### The request
Your job is to retype all of the data word for word, leaving every image out.
begin Listed entries
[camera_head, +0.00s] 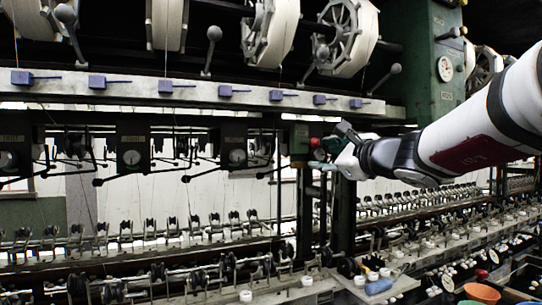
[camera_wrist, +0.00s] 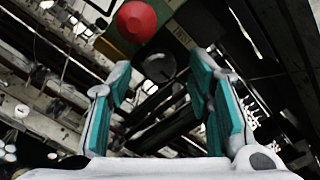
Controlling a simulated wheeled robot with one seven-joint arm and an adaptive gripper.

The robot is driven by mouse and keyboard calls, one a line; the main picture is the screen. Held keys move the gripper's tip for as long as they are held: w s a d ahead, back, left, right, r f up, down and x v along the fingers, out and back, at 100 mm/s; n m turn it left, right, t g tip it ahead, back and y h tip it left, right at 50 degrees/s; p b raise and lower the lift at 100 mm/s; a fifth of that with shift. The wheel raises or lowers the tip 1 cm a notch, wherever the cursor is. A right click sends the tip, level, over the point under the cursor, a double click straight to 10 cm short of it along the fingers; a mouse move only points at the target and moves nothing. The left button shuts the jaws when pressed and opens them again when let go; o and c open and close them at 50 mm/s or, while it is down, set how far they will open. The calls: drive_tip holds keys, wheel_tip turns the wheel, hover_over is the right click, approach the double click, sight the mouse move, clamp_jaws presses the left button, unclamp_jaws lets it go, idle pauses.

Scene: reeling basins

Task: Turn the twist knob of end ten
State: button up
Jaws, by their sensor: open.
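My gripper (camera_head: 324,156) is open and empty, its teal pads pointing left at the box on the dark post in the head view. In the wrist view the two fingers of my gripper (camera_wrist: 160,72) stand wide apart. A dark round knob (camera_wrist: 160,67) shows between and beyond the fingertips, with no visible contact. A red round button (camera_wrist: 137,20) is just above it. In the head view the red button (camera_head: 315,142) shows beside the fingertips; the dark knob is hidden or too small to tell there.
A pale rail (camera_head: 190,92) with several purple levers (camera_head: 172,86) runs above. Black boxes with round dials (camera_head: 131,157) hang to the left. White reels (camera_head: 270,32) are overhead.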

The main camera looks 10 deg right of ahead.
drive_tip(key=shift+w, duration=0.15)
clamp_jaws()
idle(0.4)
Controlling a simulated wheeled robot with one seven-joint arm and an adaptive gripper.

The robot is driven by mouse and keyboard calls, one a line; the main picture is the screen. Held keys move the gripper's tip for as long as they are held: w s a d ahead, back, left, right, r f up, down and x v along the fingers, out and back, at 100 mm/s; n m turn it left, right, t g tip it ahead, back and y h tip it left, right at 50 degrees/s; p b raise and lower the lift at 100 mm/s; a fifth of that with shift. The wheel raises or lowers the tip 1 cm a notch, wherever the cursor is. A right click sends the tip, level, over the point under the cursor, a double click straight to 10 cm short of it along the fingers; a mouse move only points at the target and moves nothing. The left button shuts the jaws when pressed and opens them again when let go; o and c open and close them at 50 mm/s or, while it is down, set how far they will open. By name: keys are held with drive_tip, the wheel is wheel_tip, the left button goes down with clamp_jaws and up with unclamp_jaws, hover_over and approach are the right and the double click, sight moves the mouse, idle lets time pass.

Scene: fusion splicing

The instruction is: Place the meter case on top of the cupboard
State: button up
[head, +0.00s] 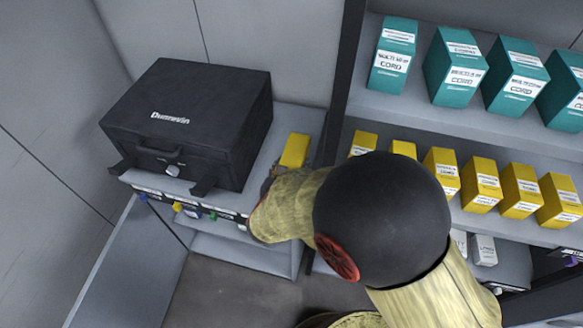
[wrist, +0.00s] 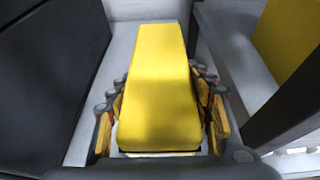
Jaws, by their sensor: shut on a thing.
end Listed entries
### Output
[camera_head, +0.00s] 
[camera_wrist, +0.00s] 
Controlling a simulated wheeled robot with one seven-joint arm and an adaptive gripper.

The robot is driven by mouse and keyboard calls, one a line; the main picture is the screen. Held keys move the gripper's tip for as long as they are held: w s a d ahead, back, left, right, r f up, down and x v along the fingers, out and back, at 100 mm/s; n m turn it left, right, t g tip it ahead, back and y h tip it left, right at 50 degrees/s; p b raise and lower the lift at 100 mm/s; a fifth of that with shift. The wheel raises or lowers the tip 1 cm a notch, wherever the cursor is. A right click sends the tip, level, over the point under the cursor, a double click straight to 10 cm short of it along the fingers; a mouse move only points at the target and moves nothing. The left button shuts the jaws when pressed and opens them again when let go; o and c open and close them at 50 mm/s or, while it is down, set how far they will open. The calls: drive_tip holds keys, wheel_tip turns the wheel, hover_over is the right click, approach the double click, sight the mouse move, clamp_jaws presses the left button, unclamp_jaws lets it go, idle pauses.

Scene: reeling basins

Task: Turn the twist knob of end ten
State: button up
Jaws, by their sensor: open.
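My gripper (camera_head: 324,156) is open and empty, its teal pads pointing left at the box on the dark post in the head view. In the wrist view the two fingers of my gripper (camera_wrist: 160,72) stand wide apart. A dark round knob (camera_wrist: 160,67) shows between and beyond the fingertips, with no visible contact. A red round button (camera_wrist: 137,20) is just above it. In the head view the red button (camera_head: 315,142) shows beside the fingertips; the dark knob is hidden or too small to tell there.
A pale rail (camera_head: 190,92) with several purple levers (camera_head: 172,86) runs above. Black boxes with round dials (camera_head: 131,157) hang to the left. White reels (camera_head: 270,32) are overhead.

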The main camera looks 10 deg right of ahead.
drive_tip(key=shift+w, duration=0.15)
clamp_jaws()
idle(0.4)
Controlling a simulated wheeled robot with one seven-joint arm and an adaptive gripper.

The robot is driven by mouse and keyboard calls, one a line; the main picture is the screen. Held keys move the gripper's tip for as long as they are held: w s a d ahead, back, left, right, r f up, down and x v along the fingers, out and back, at 100 mm/s; n m turn it left, right, t g tip it ahead, back and y h tip it left, right at 50 degrees/s; p b raise and lower the lift at 100 mm/s; a fifth of that with shift. The wheel raises or lowers the tip 1 cm a notch, wherever the cursor is. A right click sends the tip, level, over the point under the cursor, a double click straight to 10 cm short of it along the fingers; a mouse move only points at the target and moves nothing. The left button shuts the jaws when pressed and opens them again when let go; o and c open and close them at 50 mm/s or, while it is down, set how far they will open. By name: keys are held with drive_tip, the wheel is wheel_tip, the left button goes down with clamp_jaws and up with unclamp_jaws, hover_over and approach are the right and the double click, sight moves the mouse, idle lets time pass.

Scene: fusion splicing

The instruction is: Place the meter case on top of the cupboard
State: button up
[head, +0.00s] 
[wrist, +0.00s] 
Jaws, by their sensor: shut on a thing.

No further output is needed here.